Достопримечательностью второго этажа являлся большой актовый зал с паркетным полом и старинными деревянными, жесткими диванами. Здесь частенько устраивались театрализованные представления. Когда я пришел в школу, она была еще восьмилеткой, вот старшие ученики и ставили пьесы, даже «Ревизора», но переделанного на свой лад. Хлестаков пел куплеты: «Папаша и мамаша, отдайте вашу Машу, не то я утоплюся или застрелюся». Наша знакомая Хардина присутствовала на этом представлении и после него долго возмущалась: «Как можно так издеваться над классикой!»

Помимо «большого», здесь был еще и «малый» зал, куда выходили двери двух классов, библиотеки и музыкальной комнаты. Пение нам преподавал известный в то время музыкант Глаголев, а рисование – художник Жибинов – очень мягкий и вежливый человек.

Двери классных комнат выходили в длинный коридор. Сами комнаты были большими и светлыми. Стены белились, никаких штор на окнах не было, полы – деревянные, крашенные. На передней стене висела большая доска из линолеума. Перед ней – стоял стол учителя, а за ним – ряды парт, таких же, как в 1-й школе.

Наш класс был смешанным, то есть в нем учились и мальчики, и девочки, примерно 50 на 50. Никакой формы у учеников не было, каждый приходил в школу, в чем мог. Такая же «форма» была и у учителей. Жили тогда все бедно. В 5-м классе летом я еще ходил в трусиках, а вот в 6-м классе впервые надел брюки. Сверху надевал рубашку, на ноги ботинки фабрики «Скороход». Зимой у меня была меховая шуба, купленная по случаю, очень тяжелая, меховая шапка-ушанка, такие же рукавицы и валенки. Морозы в то время стояли большие, и после –35 градусов на электростанции включали сирену, извещавшую школьников о том, что они могут не ходить в школу.

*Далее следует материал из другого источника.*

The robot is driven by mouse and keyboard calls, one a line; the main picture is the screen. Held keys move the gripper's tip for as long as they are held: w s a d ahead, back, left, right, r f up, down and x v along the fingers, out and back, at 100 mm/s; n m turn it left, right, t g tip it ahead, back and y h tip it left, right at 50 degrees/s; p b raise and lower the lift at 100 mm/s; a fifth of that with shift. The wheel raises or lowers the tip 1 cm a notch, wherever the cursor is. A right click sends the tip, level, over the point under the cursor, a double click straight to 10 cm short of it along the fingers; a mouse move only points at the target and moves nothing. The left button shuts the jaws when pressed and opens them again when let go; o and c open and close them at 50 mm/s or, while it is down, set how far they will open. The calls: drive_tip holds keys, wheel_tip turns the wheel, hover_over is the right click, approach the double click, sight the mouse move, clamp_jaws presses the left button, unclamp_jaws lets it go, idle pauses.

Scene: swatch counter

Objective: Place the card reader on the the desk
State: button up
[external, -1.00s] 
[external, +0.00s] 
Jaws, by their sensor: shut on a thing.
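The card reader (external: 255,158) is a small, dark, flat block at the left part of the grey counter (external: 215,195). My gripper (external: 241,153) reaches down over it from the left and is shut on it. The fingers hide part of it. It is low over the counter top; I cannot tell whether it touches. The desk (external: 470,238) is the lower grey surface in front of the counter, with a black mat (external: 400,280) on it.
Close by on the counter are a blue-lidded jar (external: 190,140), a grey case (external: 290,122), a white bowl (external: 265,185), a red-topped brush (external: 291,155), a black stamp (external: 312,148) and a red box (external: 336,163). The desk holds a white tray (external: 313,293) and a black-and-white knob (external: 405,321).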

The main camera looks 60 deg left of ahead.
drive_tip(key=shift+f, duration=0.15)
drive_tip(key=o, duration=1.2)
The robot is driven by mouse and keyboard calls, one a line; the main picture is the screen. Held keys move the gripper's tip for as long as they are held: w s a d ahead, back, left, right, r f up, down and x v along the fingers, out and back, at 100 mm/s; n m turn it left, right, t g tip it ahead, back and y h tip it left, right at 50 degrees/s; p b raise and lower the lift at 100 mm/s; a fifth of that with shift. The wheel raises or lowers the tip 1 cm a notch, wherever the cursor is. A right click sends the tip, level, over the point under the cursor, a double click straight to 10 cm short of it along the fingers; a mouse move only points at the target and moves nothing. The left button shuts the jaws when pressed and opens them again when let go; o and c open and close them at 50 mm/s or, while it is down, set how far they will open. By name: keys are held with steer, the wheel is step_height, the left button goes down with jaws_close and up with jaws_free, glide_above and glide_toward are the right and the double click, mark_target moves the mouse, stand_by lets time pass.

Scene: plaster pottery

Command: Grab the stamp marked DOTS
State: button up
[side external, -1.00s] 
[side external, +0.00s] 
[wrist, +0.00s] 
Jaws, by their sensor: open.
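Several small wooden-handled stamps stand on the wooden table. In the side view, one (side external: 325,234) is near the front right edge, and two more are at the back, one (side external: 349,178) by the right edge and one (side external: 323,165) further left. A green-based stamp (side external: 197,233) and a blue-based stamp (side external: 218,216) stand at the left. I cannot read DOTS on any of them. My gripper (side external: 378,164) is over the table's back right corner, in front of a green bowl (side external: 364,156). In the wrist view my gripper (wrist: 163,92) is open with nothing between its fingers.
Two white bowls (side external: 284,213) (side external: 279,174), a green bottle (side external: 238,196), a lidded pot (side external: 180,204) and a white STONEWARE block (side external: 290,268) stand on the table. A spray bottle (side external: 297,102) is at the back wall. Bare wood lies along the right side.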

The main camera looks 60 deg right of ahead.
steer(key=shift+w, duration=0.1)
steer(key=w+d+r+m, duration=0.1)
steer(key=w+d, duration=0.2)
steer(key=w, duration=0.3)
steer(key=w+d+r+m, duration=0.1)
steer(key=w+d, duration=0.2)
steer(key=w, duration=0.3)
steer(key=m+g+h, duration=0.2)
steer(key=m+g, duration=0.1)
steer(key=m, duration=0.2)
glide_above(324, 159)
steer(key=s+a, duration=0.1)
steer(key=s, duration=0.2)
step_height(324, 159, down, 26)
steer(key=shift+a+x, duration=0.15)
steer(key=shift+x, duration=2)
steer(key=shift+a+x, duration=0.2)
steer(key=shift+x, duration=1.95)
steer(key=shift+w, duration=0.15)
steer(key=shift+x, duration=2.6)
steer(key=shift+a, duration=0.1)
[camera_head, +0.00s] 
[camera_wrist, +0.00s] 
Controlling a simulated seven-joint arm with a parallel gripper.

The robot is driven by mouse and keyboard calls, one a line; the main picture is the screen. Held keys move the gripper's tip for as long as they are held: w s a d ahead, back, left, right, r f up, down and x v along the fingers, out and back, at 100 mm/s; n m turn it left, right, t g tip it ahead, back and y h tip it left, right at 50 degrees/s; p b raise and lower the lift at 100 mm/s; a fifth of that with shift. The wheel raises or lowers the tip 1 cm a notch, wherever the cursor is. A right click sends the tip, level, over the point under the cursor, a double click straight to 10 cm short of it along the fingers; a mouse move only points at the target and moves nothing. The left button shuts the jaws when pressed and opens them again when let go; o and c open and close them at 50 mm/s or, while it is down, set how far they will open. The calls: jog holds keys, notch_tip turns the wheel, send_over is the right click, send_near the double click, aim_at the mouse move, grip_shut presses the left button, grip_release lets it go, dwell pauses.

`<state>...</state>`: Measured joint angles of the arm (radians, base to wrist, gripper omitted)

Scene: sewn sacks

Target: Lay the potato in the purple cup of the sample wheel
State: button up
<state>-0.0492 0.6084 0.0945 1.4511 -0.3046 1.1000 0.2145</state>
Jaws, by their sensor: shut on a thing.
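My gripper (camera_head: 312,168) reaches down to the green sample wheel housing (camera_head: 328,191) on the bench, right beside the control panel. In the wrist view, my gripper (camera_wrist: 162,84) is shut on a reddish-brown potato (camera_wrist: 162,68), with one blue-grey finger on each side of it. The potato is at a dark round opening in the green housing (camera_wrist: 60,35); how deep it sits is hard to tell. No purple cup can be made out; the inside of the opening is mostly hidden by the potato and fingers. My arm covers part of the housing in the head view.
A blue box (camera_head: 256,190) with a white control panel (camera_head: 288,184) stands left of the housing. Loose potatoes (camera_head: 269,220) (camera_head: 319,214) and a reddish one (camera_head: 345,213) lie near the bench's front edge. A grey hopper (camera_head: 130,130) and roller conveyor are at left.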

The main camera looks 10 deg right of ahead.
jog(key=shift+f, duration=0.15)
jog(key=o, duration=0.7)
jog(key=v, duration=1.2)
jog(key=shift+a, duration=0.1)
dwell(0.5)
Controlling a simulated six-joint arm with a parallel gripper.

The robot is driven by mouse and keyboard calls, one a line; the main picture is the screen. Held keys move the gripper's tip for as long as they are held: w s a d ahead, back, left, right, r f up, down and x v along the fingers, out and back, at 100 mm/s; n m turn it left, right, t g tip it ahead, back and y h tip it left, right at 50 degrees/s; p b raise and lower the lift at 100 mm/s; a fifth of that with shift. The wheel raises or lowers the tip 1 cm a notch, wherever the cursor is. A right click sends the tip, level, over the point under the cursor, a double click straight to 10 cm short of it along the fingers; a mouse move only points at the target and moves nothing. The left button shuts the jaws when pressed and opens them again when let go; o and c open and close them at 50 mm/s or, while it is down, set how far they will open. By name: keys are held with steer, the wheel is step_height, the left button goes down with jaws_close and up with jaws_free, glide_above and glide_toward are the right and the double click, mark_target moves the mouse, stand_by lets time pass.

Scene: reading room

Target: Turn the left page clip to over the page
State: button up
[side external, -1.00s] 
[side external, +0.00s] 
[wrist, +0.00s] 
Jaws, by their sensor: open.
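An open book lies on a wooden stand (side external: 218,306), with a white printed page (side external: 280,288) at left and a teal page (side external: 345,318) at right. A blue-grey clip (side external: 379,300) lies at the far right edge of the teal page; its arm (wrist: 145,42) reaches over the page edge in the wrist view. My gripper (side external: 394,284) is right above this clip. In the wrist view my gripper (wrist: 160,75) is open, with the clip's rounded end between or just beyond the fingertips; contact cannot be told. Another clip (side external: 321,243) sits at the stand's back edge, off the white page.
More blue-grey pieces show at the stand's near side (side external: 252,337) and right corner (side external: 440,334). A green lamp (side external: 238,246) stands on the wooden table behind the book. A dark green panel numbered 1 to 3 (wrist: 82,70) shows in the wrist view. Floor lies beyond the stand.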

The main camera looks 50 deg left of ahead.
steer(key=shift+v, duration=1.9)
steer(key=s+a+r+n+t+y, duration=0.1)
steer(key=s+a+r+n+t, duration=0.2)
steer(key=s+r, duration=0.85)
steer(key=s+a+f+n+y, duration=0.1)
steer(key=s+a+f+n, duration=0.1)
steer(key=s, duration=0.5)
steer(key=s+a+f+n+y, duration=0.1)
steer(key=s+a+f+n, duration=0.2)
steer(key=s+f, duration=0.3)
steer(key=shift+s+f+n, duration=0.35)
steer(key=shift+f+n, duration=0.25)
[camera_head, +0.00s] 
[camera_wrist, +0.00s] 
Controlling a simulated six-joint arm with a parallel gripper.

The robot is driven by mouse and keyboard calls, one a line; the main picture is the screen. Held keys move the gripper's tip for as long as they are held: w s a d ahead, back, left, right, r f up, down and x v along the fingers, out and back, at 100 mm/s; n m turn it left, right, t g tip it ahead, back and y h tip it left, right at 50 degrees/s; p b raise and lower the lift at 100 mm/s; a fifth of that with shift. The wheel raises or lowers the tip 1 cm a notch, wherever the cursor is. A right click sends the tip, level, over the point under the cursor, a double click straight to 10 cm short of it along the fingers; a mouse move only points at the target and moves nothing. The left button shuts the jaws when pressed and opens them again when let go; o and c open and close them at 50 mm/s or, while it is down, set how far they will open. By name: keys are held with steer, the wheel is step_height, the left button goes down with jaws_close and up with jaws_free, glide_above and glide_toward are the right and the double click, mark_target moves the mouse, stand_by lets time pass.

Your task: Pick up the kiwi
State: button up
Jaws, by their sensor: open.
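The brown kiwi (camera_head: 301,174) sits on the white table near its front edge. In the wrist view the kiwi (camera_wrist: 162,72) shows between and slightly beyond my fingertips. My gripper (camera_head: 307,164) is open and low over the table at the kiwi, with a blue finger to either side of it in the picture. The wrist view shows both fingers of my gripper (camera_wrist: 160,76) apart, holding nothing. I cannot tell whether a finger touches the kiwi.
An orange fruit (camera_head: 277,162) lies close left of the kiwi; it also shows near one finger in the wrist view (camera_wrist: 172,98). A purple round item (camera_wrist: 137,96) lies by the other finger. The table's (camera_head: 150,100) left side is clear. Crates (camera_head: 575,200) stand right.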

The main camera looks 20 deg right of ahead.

В конце учебного года должен был решаться вопрос о переводе учеников в следующий класс. Нашу группу пригласили вместе с родителями на собрание. Его вел учитель русского языка. Судьбу товарищей мы решали сами: зачитывалась фамилия ученика, и мы голосовали, переводить его в следующий класс или не переводить. Родители голосовали тоже. Помню, как одну девочку мы почему-то решили не переводить, и она долго горько плакала.